Kevin Long and Lauren Haven give the audience a closer look at the puppets after their show ““The Adventures of Katie Tomatie”“ on June 30 in south Minneapolis. The Driveway Tour will be presenting three different shows in neighborhoods through Aug. 7.
Image by Blake Leigh
Kevin Long and Lauren Haven give the audience a closer look at the puppets after their show ““The Adventures of Katie Tomatie”“ on June 30 in south Minneapolis. The Driveway Tour will be presenting three different shows in neighborhoods through Aug. 7.

What: Open Eye Figure Theatre’s Driveway Tour 2012

Where: Various homes, parks and libraries in Minneapolis

When: Through August 7

Full list of shows at: openeyetheatre.org/sites

 

Karma Hughes’s lawn is full of preschoolers. There’s a few dozen of them, running around, popsicles in hand. The tiered garden in the front yard forms a sort of amphitheater around a small stage. As accordion music wells up, the children hush each other. Soon, they’re shrieking at a giant fish, laughing at a skeleton’s puns and chanting “Tomatoes! I love ‘em! Oh yeah!”
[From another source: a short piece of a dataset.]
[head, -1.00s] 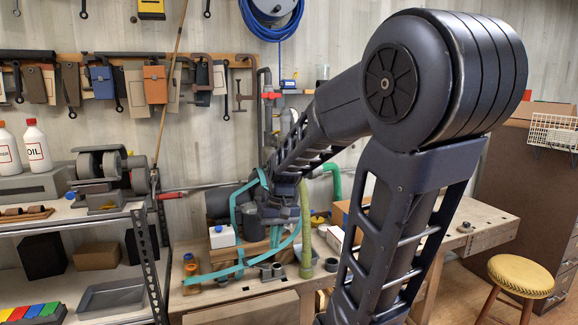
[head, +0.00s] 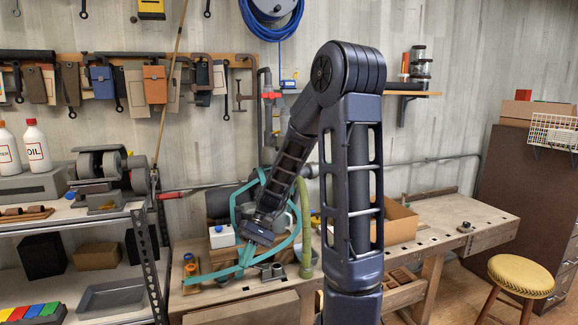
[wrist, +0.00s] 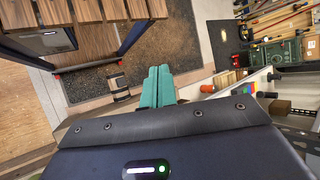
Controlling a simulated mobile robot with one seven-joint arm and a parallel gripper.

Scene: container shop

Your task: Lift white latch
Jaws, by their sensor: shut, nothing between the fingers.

The Hughes are one of 115 families hosting puppet shows in their yard this summer as part of the Open Eye Figure Theatre’s annual Driveway Tour. For 10 years, the company has been taking its handmade puppets on the road to perform in driveways and backyards for free all around Minneapolis. The tour has blossomed into a training ground for young puppeteers.
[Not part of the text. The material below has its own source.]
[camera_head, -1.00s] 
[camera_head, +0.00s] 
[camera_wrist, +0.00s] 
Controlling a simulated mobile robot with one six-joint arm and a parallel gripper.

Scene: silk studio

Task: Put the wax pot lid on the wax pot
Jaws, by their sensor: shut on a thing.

Hughes got involved with the Driveway Tour after stumbling across a performance of “The Adventures of Katie Tomatie” a few years ago in Loring Park. Her family hosted the same show this summer.

“It was one of those wonderful things where you stumble upon it, and you can’t believe it exists,” Hughes said. “It’s so magical, we stayed for two rounds of Katie Tomatie that time.”

Hughes’s children, ages 3 and 5, delivered fliers to neighbors’ mailboxes.

At first, the tour was conceived to keep Open Eye afloat. Attendance was plummeting at the year-old theater in the wake of the September 11 attacks.

“Our audiences dropped off. The whole country was in such a shock,” said Susan Haas, co-artistic director of Open Eye. “I remember we were doing a show in the theater and maybe 20 people came.”

Haas and her partner Michael Sommers performed a number of unannounced puppet shows in small villages in Mexico while on vacation with their family. Inspired by the response they received, they performed at 40 homes in Minneapolis the following summer. By 2011, the tour reached about 40,000 people in 500 neighborhoods.

The driveway shows are all free and open to the public, and the performers collect donations at the end of each show. Last year, Open Eye found itself with only enough money for 35 shows so it devised a new system where hosts pay for the shows. This allowed Open Eye to book 115 shows this year and to reserve its funding for performances in poorer communities.

“[The tour] evolves and changes in response to what’s going on in our culture, the community, the economy and the needs of the company,” Haas said.

As Open Eye and the tour grew, Haas and Sommers recruited a group of young puppeteers to perform the mobile shows. Many of these puppeteers are Sommers’ students from the University of Minnesota, where he teaches at the Department of Theatre Arts and Dance.

“There’s a lot of interesting puppetry in the cities … but there’s not a lot of training for it,” Haas said. “It’s a very specialized form because it’s not only a performance but also a visual art from.”

Sommers handmade all of the puppets. One of the main characters in “Katie Tomatie” is a large skeleton named Mr. Boo Boo who often talks to the children in the audience, mugging after his many bad puns and asking the crowd for help after a dog takes his legs. Late in the show, Katie and Mr. Boo Boo are chased by a huge fish, which squirts water onto the audience as it swims over the stage.

“It’s such a huge impact on these kids,” Haas said. “We hear from families a lot that two or three years after, their 3-year-old still talks about Katie Tomatie, or does the chants or sings the songs. It’s really fun.”